Saturday, March 10, 2012

Neighborly Favor Against Evil

I met another neighbor yesterday.  The mother of the bird-flipping Popsicle processor next door.  I had just got home from a week long trip and barely out of the car when she called me over to her yard to see something.  She had me look at her grass between our trailers.  After a bit she asked if I thought it looked happy or not.  I said I thought it seemed ok.
She said said "Well, it's not.  And it's because of that shed of yours.  Do you plan to do anything about it?".
Confused, I very sincerely answered "No."
She was visibly distraught and just shook her head.  She went on to explain to me that my shed was a den of evil and she asked my permission to exorcise it.  I granted her permission to do so.  Why not?
I really just wanted to get inside and do laundry from my trip so I turned and started to walk away.  This infuriated her and she snapped at me, "My worthless bastard husband used to turn his back on me!!  Don't you do that!  Are you a worthless bastard?!"
I stopped, sighed, turned and answered "Not anymore.  I have alot of laundry to do."

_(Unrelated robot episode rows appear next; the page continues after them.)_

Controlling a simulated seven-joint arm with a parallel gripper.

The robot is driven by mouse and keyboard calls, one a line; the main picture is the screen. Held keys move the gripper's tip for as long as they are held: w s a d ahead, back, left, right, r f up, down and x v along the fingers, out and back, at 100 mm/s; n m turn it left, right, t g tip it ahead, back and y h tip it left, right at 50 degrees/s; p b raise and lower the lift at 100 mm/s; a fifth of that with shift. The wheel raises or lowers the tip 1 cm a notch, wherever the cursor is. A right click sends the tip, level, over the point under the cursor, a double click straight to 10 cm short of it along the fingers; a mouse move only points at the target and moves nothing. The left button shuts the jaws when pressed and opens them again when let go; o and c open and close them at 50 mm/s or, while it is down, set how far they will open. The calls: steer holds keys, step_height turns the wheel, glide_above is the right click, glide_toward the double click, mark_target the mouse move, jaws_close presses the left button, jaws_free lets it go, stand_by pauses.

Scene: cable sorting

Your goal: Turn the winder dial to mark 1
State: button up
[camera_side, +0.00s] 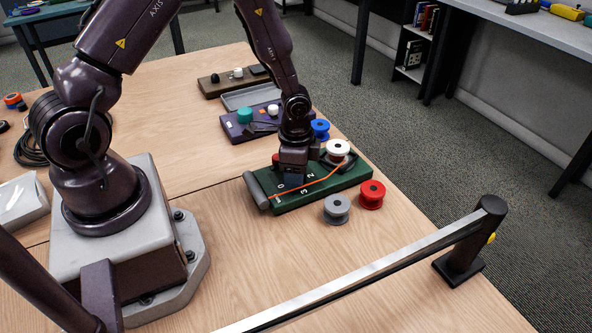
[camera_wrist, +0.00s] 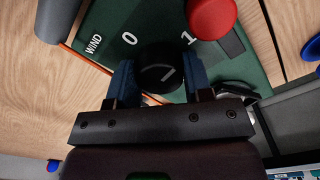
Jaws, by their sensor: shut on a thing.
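The green winder board (camera_side: 330,192) lies on the wooden table with printed marks 0, 1, 2 and 3. In the wrist view the board (camera_wrist: 100,22) shows WIND, 0 and 1. The round black dial (camera_wrist: 154,58) has a short pale line slanting up to the right, roughly towards the 1; which end is its pointer is unclear. My gripper (camera_wrist: 159,72) is shut on the dial, with one blue finger on each side. In the side view my gripper (camera_side: 291,179) comes down onto the board and hides the dial.
A white spool (camera_side: 338,147) and an orange cable (camera_side: 318,184) are on the board. A red knob (camera_wrist: 211,16) stands close to the dial. Grey (camera_side: 337,206), red (camera_side: 372,192) and blue (camera_side: 320,127) spools stand around the board. A purple board (camera_side: 240,133) lies behind.

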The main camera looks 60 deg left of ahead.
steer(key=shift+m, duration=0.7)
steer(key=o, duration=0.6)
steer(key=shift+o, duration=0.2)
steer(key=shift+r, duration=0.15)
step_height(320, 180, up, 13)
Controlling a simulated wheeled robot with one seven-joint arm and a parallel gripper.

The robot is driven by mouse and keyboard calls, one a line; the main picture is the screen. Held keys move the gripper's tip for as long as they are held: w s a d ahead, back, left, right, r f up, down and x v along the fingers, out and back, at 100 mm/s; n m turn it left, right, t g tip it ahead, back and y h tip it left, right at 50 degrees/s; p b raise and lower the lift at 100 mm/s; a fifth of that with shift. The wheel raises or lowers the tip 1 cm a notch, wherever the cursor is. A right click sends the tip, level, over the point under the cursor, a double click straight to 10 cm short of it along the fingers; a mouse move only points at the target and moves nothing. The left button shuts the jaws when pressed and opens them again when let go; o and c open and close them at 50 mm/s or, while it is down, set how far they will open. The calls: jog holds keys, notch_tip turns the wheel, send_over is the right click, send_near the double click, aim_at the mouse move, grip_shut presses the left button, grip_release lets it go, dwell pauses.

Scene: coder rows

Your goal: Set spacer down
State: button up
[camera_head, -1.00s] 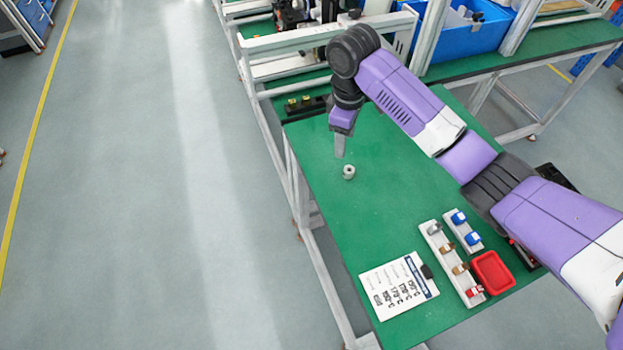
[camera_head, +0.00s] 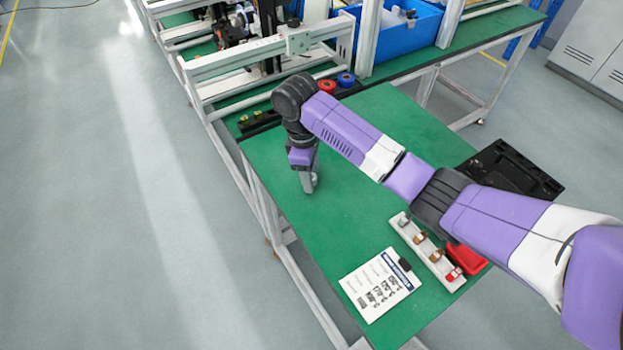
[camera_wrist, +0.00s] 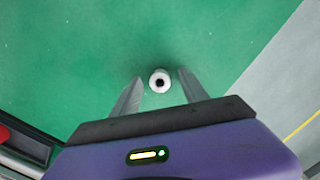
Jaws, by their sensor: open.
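The spacer (camera_wrist: 154,80), a small light-grey ring with a dark hole, stands upright on the green table top (camera_head: 350,215). In the wrist view it lies between the tips of my two fingers, with green showing on both sides of it. My gripper (camera_wrist: 158,88) is open, and neither finger appears to touch the spacer. In the head view my gripper (camera_head: 309,184) points down close to the table near its left edge. There the spacer is largely hidden by the fingers.
A white rack (camera_head: 427,253) with several small fittings, a red tray (camera_head: 467,258) and a printed sheet (camera_head: 380,286) lie at the near end. A black tray (camera_head: 512,172) is at the right. Red and blue round parts (camera_head: 346,79) sit behind my wrist. The middle is clear.

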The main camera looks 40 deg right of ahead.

She continued, "I left HIS worthless ass wonderin' what for!  He lost hisself a double unicorn when me and Maudy lit out.  Now I turn MY back!  Just you look here at this!"  She turned around and pulled up her shirt.  There, tattooed over her right kidney, was a double headed crying unicorn trampling on a pile of fiery broken hearts.  It was sickeningly glorious to behold.
"This here represents mine and Lauvy's (yes, I swear it was a different name this time) freedom of that POS!!"
It seemed to me that it just represented about $150 that she could probably use right now but I didn't say so.  Instead I said "That's very nice.  I have one of my family crest on my arm."
She put her shirt back, spit at my feet and dismissed me to attend to my laundry.
I didn't see or hear any more of her last night.  At 6 this morning however, I was awakened by some dull thuds coming from the direction of my shed.  I tried to tell myself to just ignore it and go back to sleep unless I smelled smoke.  Curiosity got the best of me though and I went out on the porch to see what was going on.
It was with minimal surprise that I witnessed my neighbor and her daughter, clad in their Sunday best Snuggies, circling my shed, a dead squirrel held by the tail in each hand, sort of half-twirling every other step so that they smacked perfectly at waist level.  A bottle of Mad Dog 20/20 and a box of Popsicles laid nearby.
"Thank you" I said, and came back inside to make coffee.  They stopped after about 30 minutes.
I'm not sure if my shed is free of evil or not, but it is now banded by blood and fur at the two respective heights of the ritual participants.  I'm leaving it as proof that it can't possibly be MY shed making anymore grass unhappy.